** Provided material **
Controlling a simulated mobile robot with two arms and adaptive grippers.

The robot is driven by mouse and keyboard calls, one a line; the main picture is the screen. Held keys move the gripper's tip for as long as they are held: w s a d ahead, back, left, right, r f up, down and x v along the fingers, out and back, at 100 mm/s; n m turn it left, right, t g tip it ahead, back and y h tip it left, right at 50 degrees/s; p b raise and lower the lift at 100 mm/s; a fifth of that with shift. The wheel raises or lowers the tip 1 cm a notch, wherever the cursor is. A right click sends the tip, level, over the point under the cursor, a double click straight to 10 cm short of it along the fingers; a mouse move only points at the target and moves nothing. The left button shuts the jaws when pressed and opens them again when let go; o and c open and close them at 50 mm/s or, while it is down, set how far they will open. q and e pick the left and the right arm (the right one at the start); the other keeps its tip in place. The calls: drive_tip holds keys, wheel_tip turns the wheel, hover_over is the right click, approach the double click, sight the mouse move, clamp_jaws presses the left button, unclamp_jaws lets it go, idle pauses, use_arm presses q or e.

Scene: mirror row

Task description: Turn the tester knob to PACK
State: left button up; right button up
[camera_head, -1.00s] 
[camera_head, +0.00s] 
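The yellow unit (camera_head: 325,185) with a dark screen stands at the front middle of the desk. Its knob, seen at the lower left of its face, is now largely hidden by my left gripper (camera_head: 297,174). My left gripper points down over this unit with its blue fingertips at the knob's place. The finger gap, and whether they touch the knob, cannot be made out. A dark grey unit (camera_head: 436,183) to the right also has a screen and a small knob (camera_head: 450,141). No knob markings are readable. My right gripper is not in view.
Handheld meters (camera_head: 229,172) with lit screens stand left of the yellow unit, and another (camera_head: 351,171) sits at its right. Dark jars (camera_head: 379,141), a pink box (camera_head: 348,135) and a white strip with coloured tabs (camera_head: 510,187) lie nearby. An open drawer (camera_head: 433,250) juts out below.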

** Short task **
Above are the lines; repeat exactly the ones from the line containing "Task description: Turn" down to the line containing "[camera_head, -1.00s]", both inclusive.

** Response to the exercise **
Task description: Turn the tester knob to PACK
State: left button up; right button up
[camera_head, -1.00s] 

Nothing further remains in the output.